Problem details: In the data below, restate exactly the lines from the one with "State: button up" to the final line, both included, but not the pictures.

Provided material:
########################################

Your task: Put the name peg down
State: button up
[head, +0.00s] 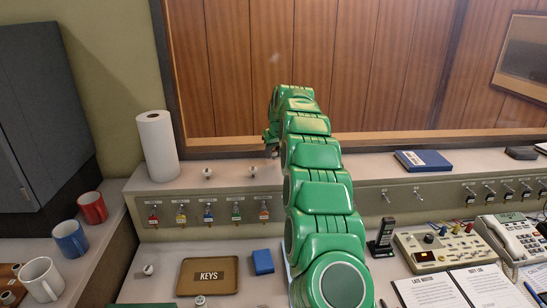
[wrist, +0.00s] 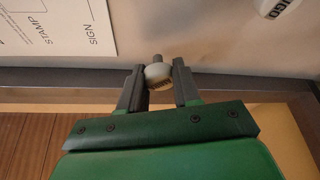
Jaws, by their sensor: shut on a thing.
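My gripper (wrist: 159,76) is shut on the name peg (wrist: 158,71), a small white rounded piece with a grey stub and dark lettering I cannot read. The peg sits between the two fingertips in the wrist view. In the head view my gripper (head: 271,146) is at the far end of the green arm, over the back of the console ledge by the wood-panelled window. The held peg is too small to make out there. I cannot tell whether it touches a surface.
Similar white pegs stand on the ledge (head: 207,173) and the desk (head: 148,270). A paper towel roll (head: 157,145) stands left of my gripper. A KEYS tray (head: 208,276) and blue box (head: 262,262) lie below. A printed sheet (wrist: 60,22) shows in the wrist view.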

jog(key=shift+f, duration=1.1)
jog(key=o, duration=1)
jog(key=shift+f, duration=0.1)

########################################

Answer to this problem:
State: button up
[head, +0.00s] 
[wrist, +0.00s] 
Jaws, by their sensor: shut on a thing.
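My gripper (wrist: 159,76) is shut on the name peg (wrist: 158,71), a small white rounded piece with a grey stub and dark lettering I cannot read. The peg sits between the two fingertips in the wrist view. In the head view my gripper (head: 271,146) is at the far end of the green arm, over the back of the console ledge by the wood-panelled window. The held peg is too small to make out there. I cannot tell whether it touches a surface.
Similar white pegs stand on the ledge (head: 207,173) and the desk (head: 148,270). A paper towel roll (head: 157,145) stands left of my gripper. A KEYS tray (head: 208,276) and blue box (head: 262,262) lie below. A printed sheet (wrist: 60,22) shows in the wrist view.

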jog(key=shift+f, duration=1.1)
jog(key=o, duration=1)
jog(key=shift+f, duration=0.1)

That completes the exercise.